Your instructions: From the listing, collect all lines containing the word "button".
>>
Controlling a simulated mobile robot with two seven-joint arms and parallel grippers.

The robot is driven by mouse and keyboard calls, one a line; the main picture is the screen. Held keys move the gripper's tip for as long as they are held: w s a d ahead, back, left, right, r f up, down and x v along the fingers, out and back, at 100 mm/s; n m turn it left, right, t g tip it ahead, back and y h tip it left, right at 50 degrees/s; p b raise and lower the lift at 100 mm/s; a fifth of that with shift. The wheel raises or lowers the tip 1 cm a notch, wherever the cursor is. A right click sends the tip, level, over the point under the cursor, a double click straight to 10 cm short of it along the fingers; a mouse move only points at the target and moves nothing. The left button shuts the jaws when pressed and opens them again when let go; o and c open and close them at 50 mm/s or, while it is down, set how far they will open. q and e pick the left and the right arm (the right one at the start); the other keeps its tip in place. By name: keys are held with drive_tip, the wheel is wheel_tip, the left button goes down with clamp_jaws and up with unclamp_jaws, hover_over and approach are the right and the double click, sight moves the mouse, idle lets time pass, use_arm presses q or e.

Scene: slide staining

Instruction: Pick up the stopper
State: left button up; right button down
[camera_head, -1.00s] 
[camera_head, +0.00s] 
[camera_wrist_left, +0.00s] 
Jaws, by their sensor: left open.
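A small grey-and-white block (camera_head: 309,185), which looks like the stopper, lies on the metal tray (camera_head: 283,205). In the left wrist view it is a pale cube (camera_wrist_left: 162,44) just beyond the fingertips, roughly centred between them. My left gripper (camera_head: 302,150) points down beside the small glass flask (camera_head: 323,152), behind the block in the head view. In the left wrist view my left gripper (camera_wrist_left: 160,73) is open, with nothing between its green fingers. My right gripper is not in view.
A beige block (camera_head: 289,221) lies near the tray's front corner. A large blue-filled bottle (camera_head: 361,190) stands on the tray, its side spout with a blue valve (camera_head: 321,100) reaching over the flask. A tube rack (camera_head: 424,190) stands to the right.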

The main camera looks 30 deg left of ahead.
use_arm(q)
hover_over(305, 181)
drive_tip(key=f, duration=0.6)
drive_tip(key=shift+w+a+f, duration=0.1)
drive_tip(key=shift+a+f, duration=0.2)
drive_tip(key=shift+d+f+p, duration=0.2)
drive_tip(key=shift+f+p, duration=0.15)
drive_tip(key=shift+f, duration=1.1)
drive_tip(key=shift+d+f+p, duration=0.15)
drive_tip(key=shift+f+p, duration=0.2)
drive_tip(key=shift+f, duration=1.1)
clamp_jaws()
<<
Written solution:
The robot is driven by mouse and keyboard calls, one a line; the main picture is the screen. Held keys move the gripper's tip for as long as they are held: w s a d ahead, back, left, right, r f up, down and x v along the fingers, out and back, at 100 mm/s; n m turn it left, right, t g tip it ahead, back and y h tip it left, right at 50 degrees/s; p b raise and lower the lift at 100 mm/s; a fifth of that with shift. The wheel raises or lowers the tip 1 cm a notch, wherever the cursor is. A right click sends the tip, level, over the point under the cursor, a double click straight to 10 cm short of it along the fingers; a mouse move only points at the target and moves nothing. The left button shuts the jaws when pressed and opens them again when let go; o and c open and close them at 50 mm/s or, while it is down, set how far they will open. q and e pick the left and the right arm (the right one at the start); the other keeps its tip in place. By name: keys are held with drive_tip, the wheel is wheel_tip, the left button goes down with clamp_jaws and up with unclamp_jaws, hover_over and approach are the right and the double click, sight moves the mouse, idle lets time pass, use_arm presses q or e.
State: left button up; right button down

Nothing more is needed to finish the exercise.